■ AIM ■
Starting at the line that contains "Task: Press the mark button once" and stopping after the line that contains "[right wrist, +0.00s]", copy the lines exactly. Pictures are left out.

■ GIVEN ENTRIES ■
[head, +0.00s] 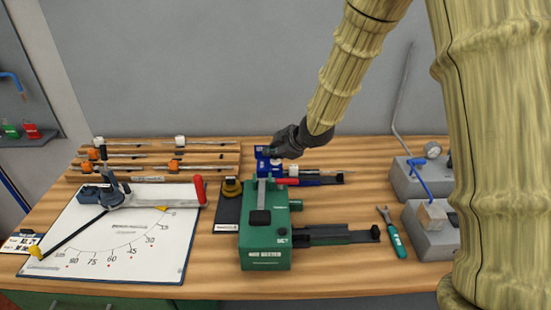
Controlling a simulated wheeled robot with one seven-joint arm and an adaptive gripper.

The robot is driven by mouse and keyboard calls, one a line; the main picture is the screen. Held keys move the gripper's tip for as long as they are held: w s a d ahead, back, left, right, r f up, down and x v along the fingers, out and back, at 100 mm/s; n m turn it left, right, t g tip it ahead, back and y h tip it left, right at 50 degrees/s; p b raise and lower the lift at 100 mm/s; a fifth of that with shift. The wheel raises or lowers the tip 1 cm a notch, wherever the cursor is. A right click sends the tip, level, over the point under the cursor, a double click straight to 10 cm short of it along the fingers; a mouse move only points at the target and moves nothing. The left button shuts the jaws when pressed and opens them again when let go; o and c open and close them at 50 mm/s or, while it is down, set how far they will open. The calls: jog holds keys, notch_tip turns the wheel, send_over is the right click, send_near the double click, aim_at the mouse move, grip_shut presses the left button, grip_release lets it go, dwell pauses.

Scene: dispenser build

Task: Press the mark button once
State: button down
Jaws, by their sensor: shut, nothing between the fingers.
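A green box-shaped device (265,232) stands on the middle of the bench, with a grey strip and a black block (260,217) on top. A small label, seemingly "SET", is on its near right corner. A blue device (262,160) stands just behind it. My gripper (270,152) is shut and empty, reaching in from the upper right, at or just above the blue device's top. I cannot tell whether it touches. I cannot make out which part is the mark button; labels are too small and my gripper covers part of the blue device.
A white board with an angle scale (120,250) and a red-handled arm (199,190) lies left. A rack of rods (150,178) is at the back left. A dark slide (335,236), a green-handled tool (397,240) and grey boxes (425,225) are to the right.

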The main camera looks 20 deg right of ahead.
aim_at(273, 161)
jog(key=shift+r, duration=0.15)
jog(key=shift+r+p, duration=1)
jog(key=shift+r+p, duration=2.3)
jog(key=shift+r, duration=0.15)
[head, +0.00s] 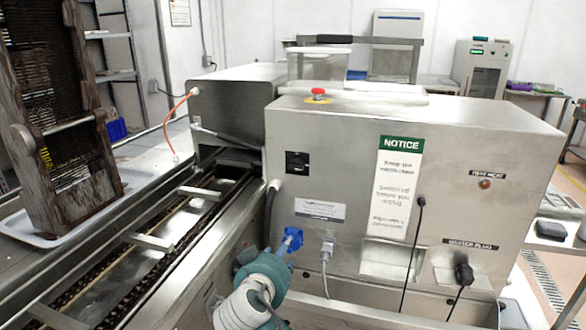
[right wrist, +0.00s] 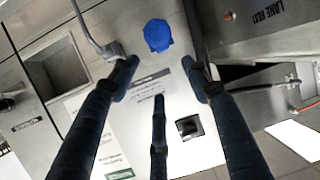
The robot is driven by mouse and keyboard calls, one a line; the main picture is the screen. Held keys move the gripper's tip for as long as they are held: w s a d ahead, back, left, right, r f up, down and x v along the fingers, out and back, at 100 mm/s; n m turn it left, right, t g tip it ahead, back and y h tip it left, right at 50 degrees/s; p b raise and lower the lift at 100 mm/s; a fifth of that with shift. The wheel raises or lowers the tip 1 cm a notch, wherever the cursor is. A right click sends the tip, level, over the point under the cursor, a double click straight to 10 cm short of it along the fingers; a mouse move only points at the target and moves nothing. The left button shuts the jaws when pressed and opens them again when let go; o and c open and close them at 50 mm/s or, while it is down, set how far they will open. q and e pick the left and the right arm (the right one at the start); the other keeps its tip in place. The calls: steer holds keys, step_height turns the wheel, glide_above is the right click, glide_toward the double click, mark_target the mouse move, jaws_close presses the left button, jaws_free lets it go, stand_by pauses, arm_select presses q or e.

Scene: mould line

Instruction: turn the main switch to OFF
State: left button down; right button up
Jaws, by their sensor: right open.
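The main switch (head: 297,162), a small black square plate with a rotary handle, sits on the left of the steel front panel (head: 345,160). Its marking is too small to read. It also shows in the right wrist view (right wrist: 190,127), where the panel appears roughly upside down. My right gripper (right wrist: 162,88) is open and empty, its dark fingers spread in front of the panel, apart from the switch, which lies beyond the fingertips. My left gripper is not in view.
A blue knob-like fitting (right wrist: 157,35) is on the panel below a small label (head: 320,210). A grey plugged cable (head: 327,252) and black cables (head: 418,230) hang nearby. A red emergency button (head: 318,94) is on top. A conveyor (head: 150,245) runs at left.

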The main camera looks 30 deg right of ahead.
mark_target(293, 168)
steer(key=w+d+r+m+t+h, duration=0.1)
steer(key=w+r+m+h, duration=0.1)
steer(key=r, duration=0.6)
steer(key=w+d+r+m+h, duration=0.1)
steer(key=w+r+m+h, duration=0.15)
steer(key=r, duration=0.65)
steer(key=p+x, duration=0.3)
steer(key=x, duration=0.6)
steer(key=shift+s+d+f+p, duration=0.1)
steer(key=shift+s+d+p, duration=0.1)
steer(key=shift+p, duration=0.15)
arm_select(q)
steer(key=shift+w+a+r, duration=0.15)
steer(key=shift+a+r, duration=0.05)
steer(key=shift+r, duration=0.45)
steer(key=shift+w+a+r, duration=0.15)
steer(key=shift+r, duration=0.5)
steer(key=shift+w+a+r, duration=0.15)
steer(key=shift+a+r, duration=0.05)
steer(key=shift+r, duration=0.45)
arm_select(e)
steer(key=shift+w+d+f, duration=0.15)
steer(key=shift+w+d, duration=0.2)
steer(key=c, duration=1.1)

■ SOLUTION ■
Task: Press the mark button once
State: button down
Jaws, by their sensor: shut, nothing between the fingers.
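A green box-shaped device (265,232) stands on the middle of the bench, with a grey strip and a black block (260,217) on top. A small label, seemingly "SET", is on its near right corner. A blue device (262,160) stands just behind it. My gripper (270,152) is shut and empty, reaching in from the upper right, at or just above the blue device's top. I cannot tell whether it touches. I cannot make out which part is the mark button; labels are too small and my gripper covers part of the blue device.
A white board with an angle scale (120,250) and a red-handled arm (199,190) lies left. A rack of rods (150,178) is at the back left. A dark slide (335,236), a green-handled tool (397,240) and grey boxes (425,225) are to the right.

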The main camera looks 20 deg right of ahead.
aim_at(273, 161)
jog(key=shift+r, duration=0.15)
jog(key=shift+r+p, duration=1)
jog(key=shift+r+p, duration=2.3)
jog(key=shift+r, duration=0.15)
[head, +0.00s] 
[right wrist, +0.00s] 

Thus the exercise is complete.